Trump has “financially supported and celebrated these offenders” by promoting their recording of the National Anthem and sharing it his political rallies.
These are many of the same people, she added, who assaulted law enforcement on Jan. 6.
Prosecutors said Tuesday that they also intend to show a pattern threats and harassment aimed at Trump’s perceived enemies or adversaries. They will do this with witness testimony tied directly to Tump’s lies about the 2020 election results.
There is also admissible evidence, prosecutors say, that shows Trump and his alleged co-conspirators knew their claims of widespread fraud were false and when challenged, they retaliated against officials who undermined them.
An example of this retaliation was cited in the 9-page brief but it was mostly redacted. Notably, it involved “co-conspirator 1” — believed to be Rudy Giuliani — and Trump and an alleged criminal effort to retaliate against the former head of the Republican National Committee for refuting Trump’s “and co-conspirator 1’s lies about election fraud.”
Other evidence will come in too with Judge Chutkan’s permission, including November 2020 texts where one Trump campaign employee in Detroit ,who is described as an “unindicted co-conspirator,” allegedly encouraged rioting and other methods of obstruction once it became clear that the vote count was trending in favor of now-President Joe Biden.
Around this same time, Trump was making repeated false claims of riggery and fraud at that same election center in Detroit, Gaston noted, writing:
The Government will also show that around the time of these messages, an election official at the TCF Center observed that as Biden began to take the lead, a large number of untrained individuals flooded the TCF Center and began making illegitimate and aggressive challenges to the vote count.

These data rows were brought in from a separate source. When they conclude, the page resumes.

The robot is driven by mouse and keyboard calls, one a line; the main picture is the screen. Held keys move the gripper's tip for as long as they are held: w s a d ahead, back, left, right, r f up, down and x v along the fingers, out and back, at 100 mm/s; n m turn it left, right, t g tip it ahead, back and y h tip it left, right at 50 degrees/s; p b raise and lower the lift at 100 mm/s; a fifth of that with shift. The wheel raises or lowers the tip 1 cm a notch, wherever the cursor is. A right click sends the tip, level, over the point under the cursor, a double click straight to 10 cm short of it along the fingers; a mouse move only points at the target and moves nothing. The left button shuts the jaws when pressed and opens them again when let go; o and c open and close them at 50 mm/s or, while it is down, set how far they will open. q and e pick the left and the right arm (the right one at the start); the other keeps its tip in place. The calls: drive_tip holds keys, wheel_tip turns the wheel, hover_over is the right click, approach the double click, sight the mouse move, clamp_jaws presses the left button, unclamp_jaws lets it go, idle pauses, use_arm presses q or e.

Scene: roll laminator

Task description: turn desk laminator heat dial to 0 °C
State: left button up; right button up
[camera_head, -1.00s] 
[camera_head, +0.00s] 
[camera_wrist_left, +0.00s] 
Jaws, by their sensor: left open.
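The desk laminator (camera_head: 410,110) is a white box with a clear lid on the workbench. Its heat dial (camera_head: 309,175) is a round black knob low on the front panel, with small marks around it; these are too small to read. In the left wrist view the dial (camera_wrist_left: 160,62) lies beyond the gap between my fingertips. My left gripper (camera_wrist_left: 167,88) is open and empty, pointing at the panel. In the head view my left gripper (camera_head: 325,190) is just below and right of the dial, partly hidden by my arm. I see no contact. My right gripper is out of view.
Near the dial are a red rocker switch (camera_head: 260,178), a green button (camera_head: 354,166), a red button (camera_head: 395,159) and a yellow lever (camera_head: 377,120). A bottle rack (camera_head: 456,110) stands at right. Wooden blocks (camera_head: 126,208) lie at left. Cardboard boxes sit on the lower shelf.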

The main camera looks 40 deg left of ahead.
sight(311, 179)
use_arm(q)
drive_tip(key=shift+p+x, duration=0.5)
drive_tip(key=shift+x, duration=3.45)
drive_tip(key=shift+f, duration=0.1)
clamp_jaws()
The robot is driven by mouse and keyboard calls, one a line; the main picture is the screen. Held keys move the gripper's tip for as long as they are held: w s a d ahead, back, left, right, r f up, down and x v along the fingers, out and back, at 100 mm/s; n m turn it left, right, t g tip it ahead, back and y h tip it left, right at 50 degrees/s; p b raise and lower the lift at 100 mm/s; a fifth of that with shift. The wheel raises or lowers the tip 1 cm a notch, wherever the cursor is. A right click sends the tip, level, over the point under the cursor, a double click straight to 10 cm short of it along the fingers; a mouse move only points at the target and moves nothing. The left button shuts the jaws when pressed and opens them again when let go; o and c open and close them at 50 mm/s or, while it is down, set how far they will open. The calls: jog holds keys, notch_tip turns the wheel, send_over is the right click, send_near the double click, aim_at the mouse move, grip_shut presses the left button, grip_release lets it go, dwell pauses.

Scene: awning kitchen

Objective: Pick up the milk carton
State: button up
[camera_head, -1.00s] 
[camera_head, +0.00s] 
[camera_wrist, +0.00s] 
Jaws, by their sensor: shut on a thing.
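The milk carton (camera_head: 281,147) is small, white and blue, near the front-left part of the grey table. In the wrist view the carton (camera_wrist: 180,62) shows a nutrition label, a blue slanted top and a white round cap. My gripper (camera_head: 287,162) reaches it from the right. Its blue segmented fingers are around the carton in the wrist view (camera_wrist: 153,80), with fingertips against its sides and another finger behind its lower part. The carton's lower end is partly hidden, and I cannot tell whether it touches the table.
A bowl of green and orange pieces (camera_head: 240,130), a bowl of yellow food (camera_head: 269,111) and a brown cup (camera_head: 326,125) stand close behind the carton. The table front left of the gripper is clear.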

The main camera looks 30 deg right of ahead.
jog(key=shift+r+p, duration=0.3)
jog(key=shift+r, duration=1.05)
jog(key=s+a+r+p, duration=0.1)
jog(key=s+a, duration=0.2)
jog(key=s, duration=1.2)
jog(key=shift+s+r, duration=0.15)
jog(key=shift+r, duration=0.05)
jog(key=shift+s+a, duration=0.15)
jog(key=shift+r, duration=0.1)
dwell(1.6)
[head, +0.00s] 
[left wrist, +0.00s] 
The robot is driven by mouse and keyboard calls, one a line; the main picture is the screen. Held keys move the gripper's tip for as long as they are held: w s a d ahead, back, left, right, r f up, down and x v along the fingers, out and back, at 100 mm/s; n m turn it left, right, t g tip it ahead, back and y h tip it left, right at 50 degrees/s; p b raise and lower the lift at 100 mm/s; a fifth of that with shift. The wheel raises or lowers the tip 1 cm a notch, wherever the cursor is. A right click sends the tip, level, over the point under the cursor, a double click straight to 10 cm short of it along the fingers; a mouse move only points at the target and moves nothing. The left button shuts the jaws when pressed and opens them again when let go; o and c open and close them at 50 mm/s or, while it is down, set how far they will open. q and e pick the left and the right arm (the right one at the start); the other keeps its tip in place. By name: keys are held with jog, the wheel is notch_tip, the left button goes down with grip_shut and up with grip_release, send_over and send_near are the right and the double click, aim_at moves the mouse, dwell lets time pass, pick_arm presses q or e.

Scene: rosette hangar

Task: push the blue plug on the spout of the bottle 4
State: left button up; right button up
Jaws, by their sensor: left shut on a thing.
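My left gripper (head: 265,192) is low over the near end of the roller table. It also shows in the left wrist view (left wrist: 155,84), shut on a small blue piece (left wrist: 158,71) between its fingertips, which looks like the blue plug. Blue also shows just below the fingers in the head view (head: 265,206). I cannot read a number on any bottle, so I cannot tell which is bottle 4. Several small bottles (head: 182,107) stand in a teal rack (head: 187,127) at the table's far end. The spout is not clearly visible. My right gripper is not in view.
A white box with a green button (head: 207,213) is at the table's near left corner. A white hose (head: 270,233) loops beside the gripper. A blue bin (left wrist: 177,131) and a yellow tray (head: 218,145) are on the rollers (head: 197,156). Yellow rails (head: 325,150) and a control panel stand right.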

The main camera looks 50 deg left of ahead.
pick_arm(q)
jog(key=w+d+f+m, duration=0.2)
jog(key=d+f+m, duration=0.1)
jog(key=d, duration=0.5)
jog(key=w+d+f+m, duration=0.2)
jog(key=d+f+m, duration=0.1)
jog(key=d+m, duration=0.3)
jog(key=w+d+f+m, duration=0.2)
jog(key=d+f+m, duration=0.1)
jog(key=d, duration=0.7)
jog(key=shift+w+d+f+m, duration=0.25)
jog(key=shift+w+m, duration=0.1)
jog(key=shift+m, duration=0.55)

Thereafter, Trump made repeated false claims regarding election activities at the TCF Center, when in truth his agent was seeking to cause a riot to disrupt the count. This evidence is admissible to demonstrate that the defendant, his co-conspirators, and agents had knowledge that the defendant had lost the election, as well as their intent and motive to obstruct and overturn the legitimate results.